In the records that follow, locate every line with "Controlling" and extract it.

- - -

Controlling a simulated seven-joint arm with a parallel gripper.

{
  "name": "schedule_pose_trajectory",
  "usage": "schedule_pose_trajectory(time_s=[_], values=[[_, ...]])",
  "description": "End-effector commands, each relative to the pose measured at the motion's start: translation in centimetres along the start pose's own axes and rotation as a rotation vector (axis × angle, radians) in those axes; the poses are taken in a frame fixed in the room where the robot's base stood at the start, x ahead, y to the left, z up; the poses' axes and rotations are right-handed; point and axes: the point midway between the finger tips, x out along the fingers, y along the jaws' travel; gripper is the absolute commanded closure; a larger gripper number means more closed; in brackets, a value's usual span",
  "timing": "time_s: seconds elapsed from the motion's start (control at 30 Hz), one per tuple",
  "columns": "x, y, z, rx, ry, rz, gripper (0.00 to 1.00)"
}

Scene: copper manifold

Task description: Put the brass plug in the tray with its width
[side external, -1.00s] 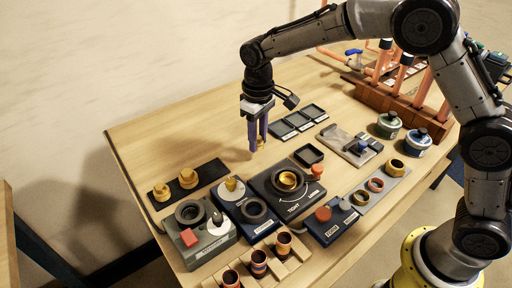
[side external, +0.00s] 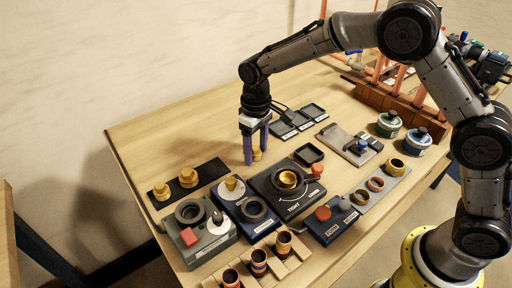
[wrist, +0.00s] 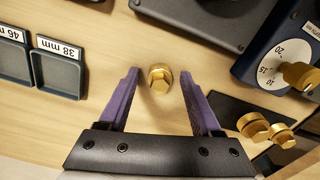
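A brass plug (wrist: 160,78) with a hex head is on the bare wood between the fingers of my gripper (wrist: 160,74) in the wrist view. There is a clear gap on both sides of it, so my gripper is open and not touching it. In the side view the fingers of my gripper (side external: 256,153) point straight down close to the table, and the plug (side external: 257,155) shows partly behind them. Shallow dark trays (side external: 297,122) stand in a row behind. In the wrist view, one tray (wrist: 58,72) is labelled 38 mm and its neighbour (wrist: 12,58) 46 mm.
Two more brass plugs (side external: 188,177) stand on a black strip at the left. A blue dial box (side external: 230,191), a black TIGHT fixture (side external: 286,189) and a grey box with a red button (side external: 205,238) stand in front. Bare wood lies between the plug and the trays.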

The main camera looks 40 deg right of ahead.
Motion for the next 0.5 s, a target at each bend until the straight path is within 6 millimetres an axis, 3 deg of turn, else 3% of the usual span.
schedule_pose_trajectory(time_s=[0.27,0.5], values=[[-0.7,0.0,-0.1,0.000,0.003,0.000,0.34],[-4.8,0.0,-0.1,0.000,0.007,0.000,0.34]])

- - -

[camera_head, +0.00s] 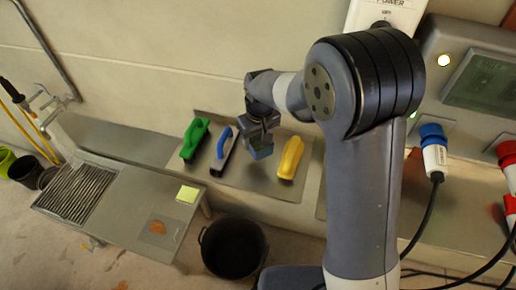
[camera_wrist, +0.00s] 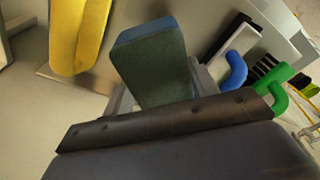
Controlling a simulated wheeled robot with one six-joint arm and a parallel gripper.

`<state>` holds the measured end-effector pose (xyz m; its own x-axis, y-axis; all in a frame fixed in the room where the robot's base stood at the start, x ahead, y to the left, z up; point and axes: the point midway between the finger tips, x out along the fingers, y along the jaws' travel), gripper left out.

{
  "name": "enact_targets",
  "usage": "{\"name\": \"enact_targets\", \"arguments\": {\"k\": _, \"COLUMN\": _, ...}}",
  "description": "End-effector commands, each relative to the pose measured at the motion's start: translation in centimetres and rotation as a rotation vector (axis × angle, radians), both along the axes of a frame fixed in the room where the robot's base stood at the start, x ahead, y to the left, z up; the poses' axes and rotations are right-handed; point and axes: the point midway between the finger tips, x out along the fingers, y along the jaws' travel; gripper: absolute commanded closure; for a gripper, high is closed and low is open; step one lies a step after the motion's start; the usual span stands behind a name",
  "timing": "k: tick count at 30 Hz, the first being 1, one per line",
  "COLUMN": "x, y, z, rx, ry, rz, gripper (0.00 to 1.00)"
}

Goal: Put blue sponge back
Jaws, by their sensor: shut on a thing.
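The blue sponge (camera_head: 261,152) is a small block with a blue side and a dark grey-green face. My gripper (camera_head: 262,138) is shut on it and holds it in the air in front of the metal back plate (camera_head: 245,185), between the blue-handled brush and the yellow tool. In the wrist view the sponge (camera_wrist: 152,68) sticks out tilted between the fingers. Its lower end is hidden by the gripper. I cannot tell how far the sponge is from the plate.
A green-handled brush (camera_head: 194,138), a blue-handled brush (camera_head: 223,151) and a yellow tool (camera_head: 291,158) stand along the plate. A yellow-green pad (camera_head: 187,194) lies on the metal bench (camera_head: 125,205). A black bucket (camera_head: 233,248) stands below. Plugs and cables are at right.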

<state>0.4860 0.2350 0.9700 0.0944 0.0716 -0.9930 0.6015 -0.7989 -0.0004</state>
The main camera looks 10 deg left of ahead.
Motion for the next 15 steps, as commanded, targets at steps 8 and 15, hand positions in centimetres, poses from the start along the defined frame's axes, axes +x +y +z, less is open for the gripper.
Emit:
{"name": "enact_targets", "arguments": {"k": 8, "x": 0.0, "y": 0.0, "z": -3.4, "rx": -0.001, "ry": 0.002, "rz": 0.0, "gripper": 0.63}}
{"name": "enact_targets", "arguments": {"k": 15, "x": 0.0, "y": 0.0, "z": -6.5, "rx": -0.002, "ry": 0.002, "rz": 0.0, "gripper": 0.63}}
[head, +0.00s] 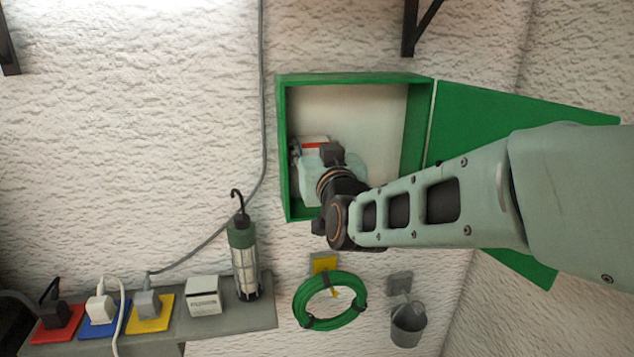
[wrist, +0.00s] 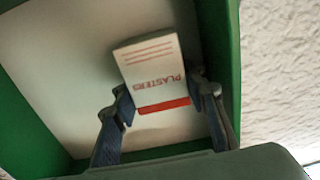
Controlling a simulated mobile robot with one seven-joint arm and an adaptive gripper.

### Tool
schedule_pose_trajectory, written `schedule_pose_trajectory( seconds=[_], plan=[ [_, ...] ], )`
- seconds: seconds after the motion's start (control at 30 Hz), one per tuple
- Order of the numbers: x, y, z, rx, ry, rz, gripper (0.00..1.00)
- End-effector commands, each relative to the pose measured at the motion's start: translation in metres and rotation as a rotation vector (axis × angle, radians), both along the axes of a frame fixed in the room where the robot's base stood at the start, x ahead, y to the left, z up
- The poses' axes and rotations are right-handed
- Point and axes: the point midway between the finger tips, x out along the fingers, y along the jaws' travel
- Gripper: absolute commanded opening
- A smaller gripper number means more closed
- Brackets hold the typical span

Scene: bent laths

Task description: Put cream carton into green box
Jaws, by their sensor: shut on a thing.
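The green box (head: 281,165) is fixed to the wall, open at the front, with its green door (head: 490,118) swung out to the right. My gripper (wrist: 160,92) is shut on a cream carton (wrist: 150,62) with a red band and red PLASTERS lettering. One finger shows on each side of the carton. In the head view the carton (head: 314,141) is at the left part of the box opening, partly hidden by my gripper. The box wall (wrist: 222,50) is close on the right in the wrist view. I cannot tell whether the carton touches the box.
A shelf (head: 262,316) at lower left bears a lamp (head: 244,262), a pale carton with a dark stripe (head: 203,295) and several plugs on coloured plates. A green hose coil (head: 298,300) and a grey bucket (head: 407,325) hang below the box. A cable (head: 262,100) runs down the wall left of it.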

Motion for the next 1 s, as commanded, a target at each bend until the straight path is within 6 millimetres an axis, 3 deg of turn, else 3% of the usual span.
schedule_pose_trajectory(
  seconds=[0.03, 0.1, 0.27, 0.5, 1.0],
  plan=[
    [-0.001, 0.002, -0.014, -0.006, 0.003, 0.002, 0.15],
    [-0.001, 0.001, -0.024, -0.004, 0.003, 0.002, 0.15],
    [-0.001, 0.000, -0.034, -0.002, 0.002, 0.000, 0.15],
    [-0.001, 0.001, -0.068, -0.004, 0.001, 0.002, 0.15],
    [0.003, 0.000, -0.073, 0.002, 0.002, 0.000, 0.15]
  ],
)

- - -

The solution –
Controlling a simulated seven-joint arm with a parallel gripper.
Controlling a simulated wheeled robot with one six-joint arm and a parallel gripper.
Controlling a simulated mobile robot with one seven-joint arm and an adaptive gripper.

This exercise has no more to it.